I have this strange idea from somewhere that the main advantage with a wrap is that you can remove it again. But how much does that cost..?

It’s cool to new different I guess. But it tends to cost to be cool as well.

(⌐■_■) Trollnonymous

Isn’t it like a condom for the car?
Protect it from the undesirables and scuffs then when you sell it used you can pull it off?

I went to a Tesla dealership in Richmond Virginia last weekend and was given the recommendation of a company that does similar work. To put clear wrap on just the Front of the car to the front doors is $1700… To do the whole car is about $4300… Then the company next-door will put a ceramic coating on it for you or about $500. The shop they had a black Tesla model S white Tesla model S A 2017 Corvette and then a Range Rover

It seems very strange that an owner would go through so much effort and cost for what is SUPPOSED TO BE a mass produced, economy priced car. Could it be that insiders know that will never be the case? Seems pretty stupid to spend so much effort on a car that will be worth half it’s value in a year (if hundreds of thousands are produced as promised).

People deck out their car all the time. I am willing to bet there are a ton of Impalas with more spent on upgrades than it cost when it was new.

Looks like a wrap runs at least $3k. Seems like a lot to just protect it I have to say. How much would it be to repaint it!?! Better get Maaco!! 🙂

Well, I leave those plastic wrap on all my electric appliance too. They come from the factory “wrapped”. 🙂

I’m a firm believer in protective film (not a vinyl wrap). I had Xpel installed on a Lexus front bumper and part of the hood. For nine years up until I sold it, it was easy to keep clean, had no rock chips or scratches. I’m getting my Model 3 with front bumper, full hood and front fenders done with Xpel.

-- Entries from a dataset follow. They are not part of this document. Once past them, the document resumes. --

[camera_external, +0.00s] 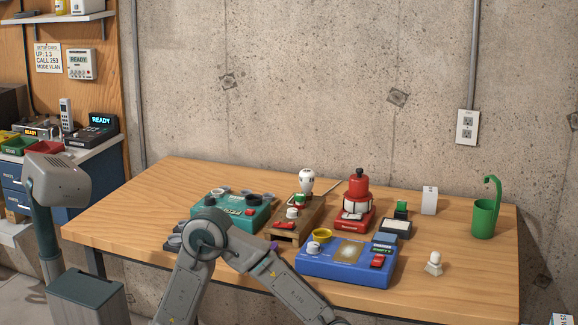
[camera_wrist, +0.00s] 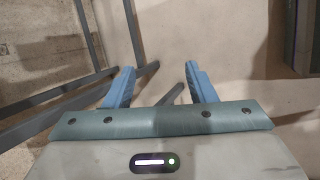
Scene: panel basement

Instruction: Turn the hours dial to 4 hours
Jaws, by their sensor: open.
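A blue panel (camera_external: 345,262) lies at the front middle of the table, with a white knob (camera_external: 313,249), a yellow ring, a red switch and a small display. Labels are too small to read, so I cannot tell which knob is the hours dial. My gripper (camera_wrist: 160,82) shows in the wrist view, blue fingers apart and empty, over the floor. The external view does not show it.
A red device (camera_external: 356,205), a small dark box (camera_external: 397,228), a white block (camera_external: 429,200), a white bulb-like piece (camera_external: 433,264) and a green cup (camera_external: 485,218) stand on the wooden table (camera_external: 470,285). Dark metal bars (camera_wrist: 60,95) run at the left of the wrist view.

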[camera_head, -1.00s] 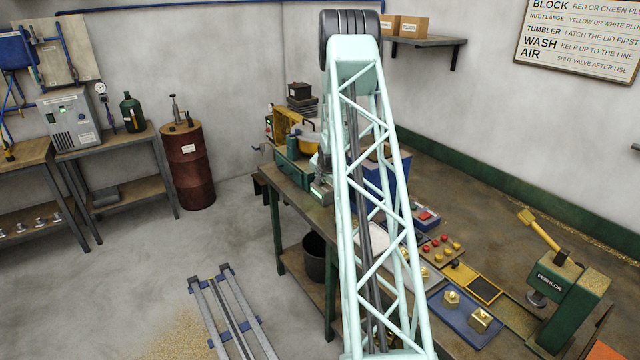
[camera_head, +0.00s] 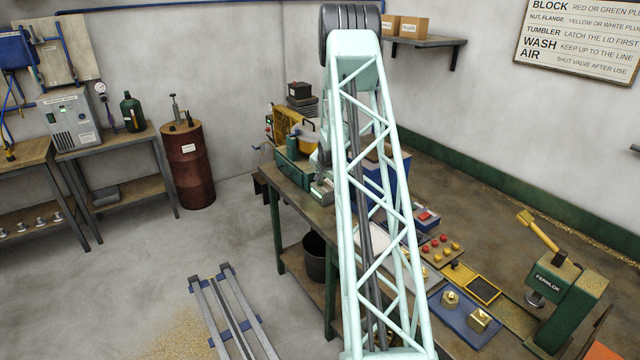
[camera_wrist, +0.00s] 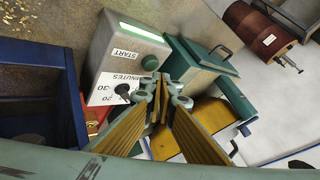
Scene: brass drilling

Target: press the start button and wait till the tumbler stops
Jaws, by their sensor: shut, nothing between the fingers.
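A green lit strip (camera_wrist: 141,31) and a minutes dial (camera_wrist: 125,91) are on the same box. My gripper (camera_wrist: 165,85) is shut and empty, its tips appearing just below the button; I cannot tell whether they touch it.
A teal box with a handled lid (camera_wrist: 205,58) is right of the control box. A dark blue bin (camera_wrist: 35,65) is at the left. In the head view a blue tray (camera_head: 466,323) with brass parts and a green press (camera_head: 567,295) stand on the bench's near right.

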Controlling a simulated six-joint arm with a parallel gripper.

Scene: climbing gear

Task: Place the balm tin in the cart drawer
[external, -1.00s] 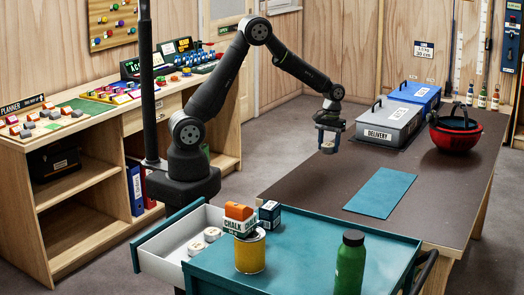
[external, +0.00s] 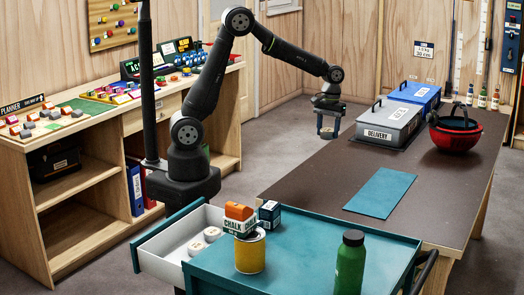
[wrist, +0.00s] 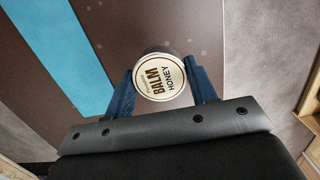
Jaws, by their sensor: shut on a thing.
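In the external view my gripper (external: 327,132) points down above the far left part of the brown table, shut on the tin (external: 326,134), which looks small there. The cart drawer (external: 168,250) is pulled out at the left of the teal cart, well in front of and left of my gripper. Several round white-topped tins (external: 204,240) lie inside it.
The brown table holds a teal mat (external: 380,192), delivery box (external: 388,125) and red helmet (external: 455,135).

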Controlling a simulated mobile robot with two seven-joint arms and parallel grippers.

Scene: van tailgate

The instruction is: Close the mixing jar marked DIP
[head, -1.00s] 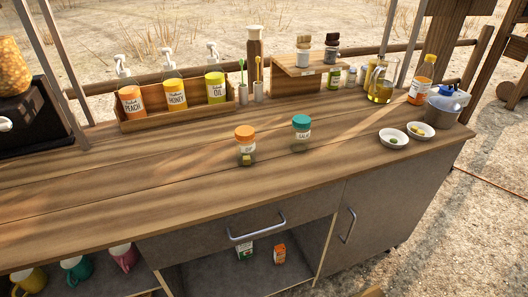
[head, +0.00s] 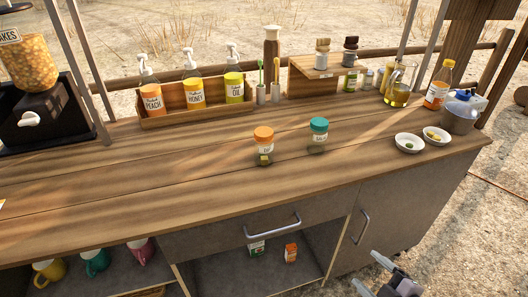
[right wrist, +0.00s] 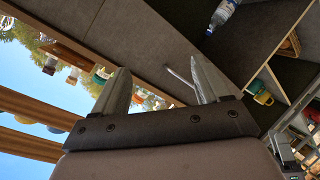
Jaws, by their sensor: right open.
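The jar marked DIP (head: 264,150) is a small clear jar with an orange lid and a white label, upright on the wooden counter (head: 190,178). Its lid sits on top; I cannot tell whether it is tight. A similar jar with a teal lid (head: 318,136) stands just right of it. My right gripper (head: 368,271) is at the bottom right of the head view, in front of the cabinet, well away from the jar. Its two fingers also show apart and empty in the right wrist view (right wrist: 165,82).
A wooden rack (head: 196,114) of pump bottles stands behind. Two small white bowls (head: 409,143), a glass pitcher (head: 398,90) and an orange bottle (head: 438,86) stand at the right. A drawer handle (head: 272,226) juts from the front. The counter around the jars is clear.

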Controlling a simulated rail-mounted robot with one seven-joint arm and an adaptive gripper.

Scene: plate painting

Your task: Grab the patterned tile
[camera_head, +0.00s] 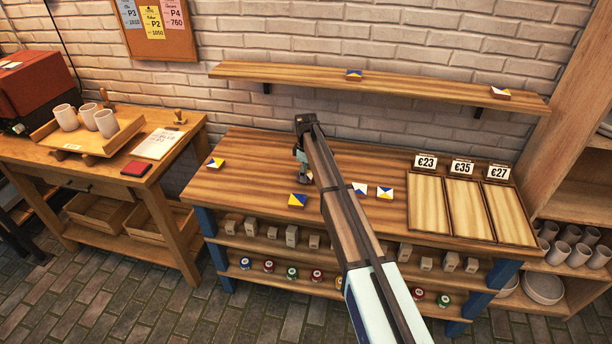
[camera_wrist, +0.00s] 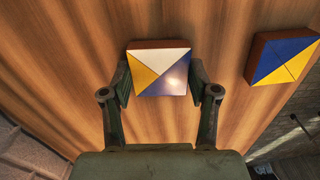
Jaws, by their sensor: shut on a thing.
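A patterned tile (camera_wrist: 158,66) with white, yellow and blue triangles and a brown-orange side sits between the fingers of my gripper (camera_wrist: 160,83) in the wrist view. The fingers are shut on its left and right sides. In the head view my gripper (camera_head: 304,177) is low over the left half of the wooden worktable (camera_head: 260,155). The held tile is not clear there. A second tile (camera_wrist: 283,57), blue and yellow, lies to the right in the wrist view.
Other tiles lie on the worktable at left (camera_head: 215,163), front (camera_head: 297,201) and right (camera_head: 385,193) of my gripper. Two sit on the wall shelf (camera_head: 430,85) above. Priced wooden panels (camera_head: 465,208) are at the right. A side table with cups (camera_head: 66,117) stands left.

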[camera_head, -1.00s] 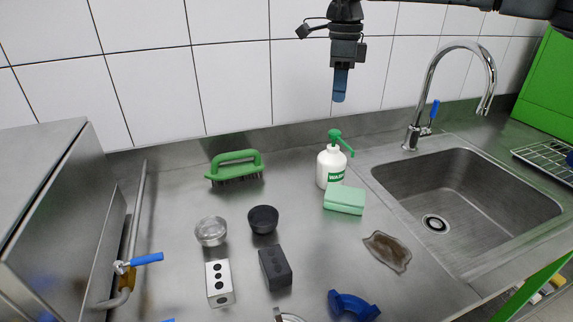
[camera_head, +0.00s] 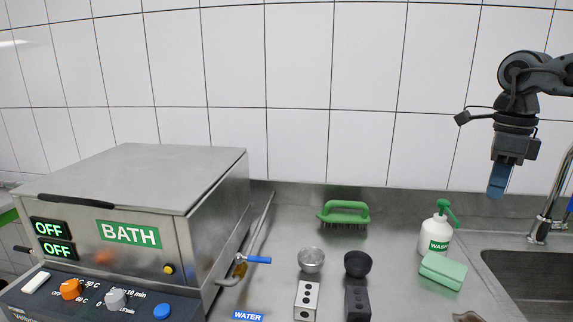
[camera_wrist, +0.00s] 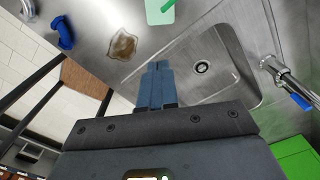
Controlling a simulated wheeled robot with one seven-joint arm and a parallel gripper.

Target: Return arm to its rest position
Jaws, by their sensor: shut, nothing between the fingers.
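My gripper (camera_head: 499,180) hangs at the right in the head view, fingers pointing down, above the counter between the spray bottle and the sink. Its blue fingers are shut with nothing between them. In the wrist view the closed fingers (camera_wrist: 156,84) show in the middle, over the counter near the sink's edge. My arm comes in from the right edge of the head view. The gripper touches nothing.
The steel bath (camera_head: 140,215) stands at the left, both displays reading OFF. A green brush (camera_head: 345,213), white bottle (camera_head: 435,234), green sponge (camera_head: 443,269), two cups and two holed blocks are on the counter. The sink (camera_head: 530,280) and faucet (camera_head: 553,205) are at right.

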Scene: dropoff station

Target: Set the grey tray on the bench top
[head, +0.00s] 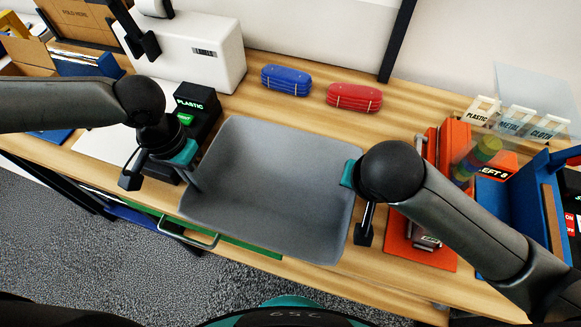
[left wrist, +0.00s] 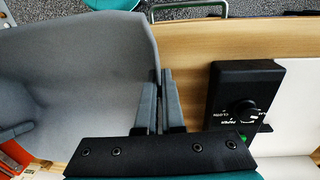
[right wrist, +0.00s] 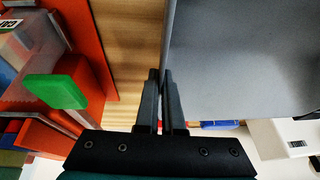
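The grey tray (head: 275,180) is a wide, empty, shallow tray in the middle of the head view, over the front part of the wooden bench top (head: 300,117). My left gripper (head: 193,176) is at its left wall; in the left wrist view the two fingers (left wrist: 161,95) are close together on the tray's rim. My right gripper (head: 349,178) is at its right wall, and its fingers (right wrist: 161,88) are close together on that rim in the right wrist view. The tray looks roughly level. Whether its underside touches the bench cannot be told.
A black box labelled PLASTIC (head: 197,104) stands just left of the tray. A blue bundle (head: 286,80) and a red bundle (head: 354,97) lie behind it. An orange fixture (head: 450,150) and a blue bin (head: 520,220) stand at right. Bench is clear between tray and bundles.

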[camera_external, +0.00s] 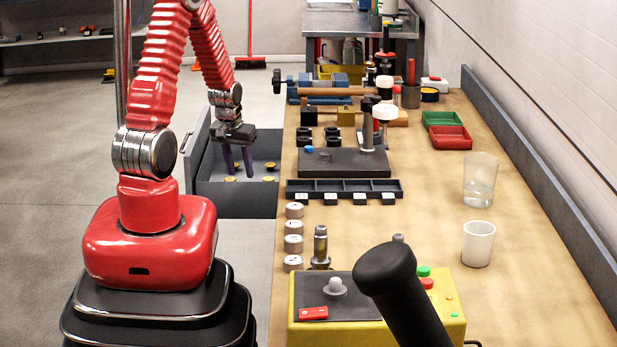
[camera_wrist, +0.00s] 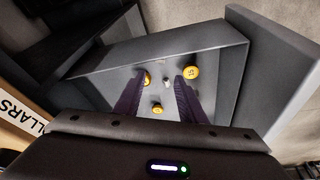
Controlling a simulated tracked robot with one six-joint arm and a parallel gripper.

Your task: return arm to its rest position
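My gripper (camera_external: 238,170) hangs fingers-down over the open grey drawer (camera_external: 236,202) at the left side of the bench. In the wrist view my gripper (camera_wrist: 158,98) shows two dark purple fingers spread apart with nothing held between them. Several yellow discs lie on the drawer floor: one (camera_wrist: 190,72) is beyond the right finger, one (camera_wrist: 157,109) lies between the fingers in the picture, and another (camera_wrist: 146,79) is partly hidden by the left finger. My red arm reaches forward and bends down to the drawer.
The drawer's raised front panel (camera_external: 197,145) stands left of my gripper. The wooden bench (camera_external: 420,220) is right of it, with a dark compartment tray (camera_external: 345,185), a stand on a black base (camera_external: 340,161) and a yellow control box (camera_external: 450,318). Open floor lies left of my arm.

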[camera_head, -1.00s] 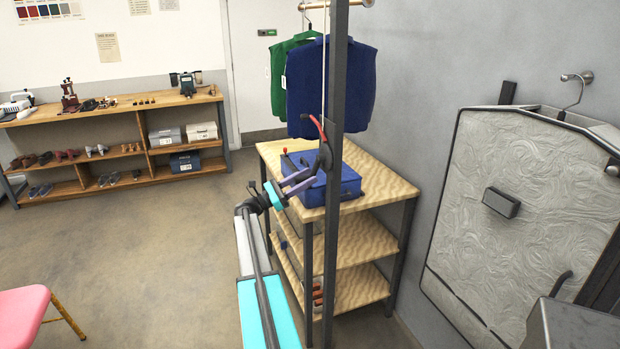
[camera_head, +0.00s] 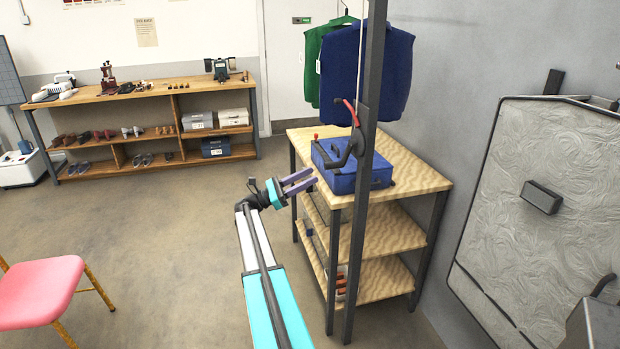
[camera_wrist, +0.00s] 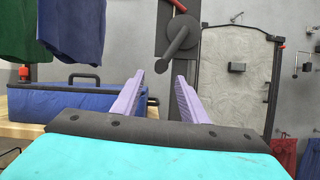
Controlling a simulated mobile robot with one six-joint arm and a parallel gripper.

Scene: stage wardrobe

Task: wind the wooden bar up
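The winch (camera_head: 358,141) is on a dark upright post (camera_head: 366,215), with a red lever above it and a black crank handle (camera_head: 336,161) on its side. In the wrist view the crank (camera_wrist: 175,50) hangs down and left from its hub, beyond my fingers. A pale cord (camera_head: 356,85) runs up beside the post. The wooden bar is not in view now; a piece of it showed at the top edge earlier. My gripper (camera_head: 306,181) is open and empty, left of the crank and apart from it. Its purple fingers (camera_wrist: 160,98) point forward.
A blue case (camera_head: 350,178) lies on the wooden shelf table (camera_head: 425,173) behind the post. Blue (camera_head: 385,75) and green vests hang above. A grey framed panel (camera_head: 545,200) is at right. Open floor lies left, with a pink chair (camera_head: 38,290).

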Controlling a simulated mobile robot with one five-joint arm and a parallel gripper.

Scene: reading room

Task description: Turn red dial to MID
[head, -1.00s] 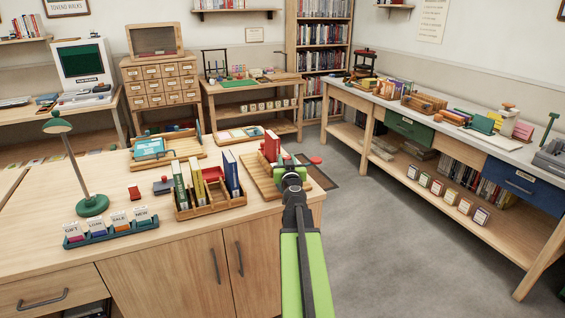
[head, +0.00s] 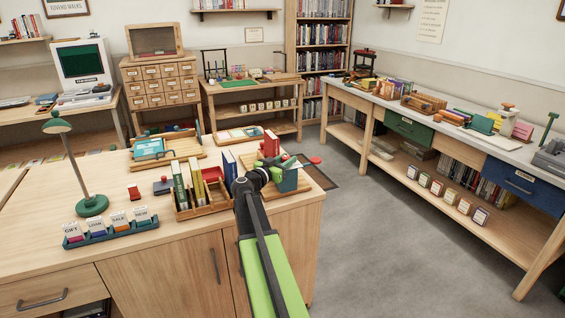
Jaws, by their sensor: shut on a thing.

This may be interesting to some folks, but in my eyes is not EV-related.
Last night, I saw in German TV that Kreisel in Austria has a 55 kWh battery replacement at the same weight for the eGolf with 400.000 km warranty (http://www.kreiselelectric.com/projekte/electric-golf/).
I would have expected to learn those valuable informations here instead of that painting rubbish.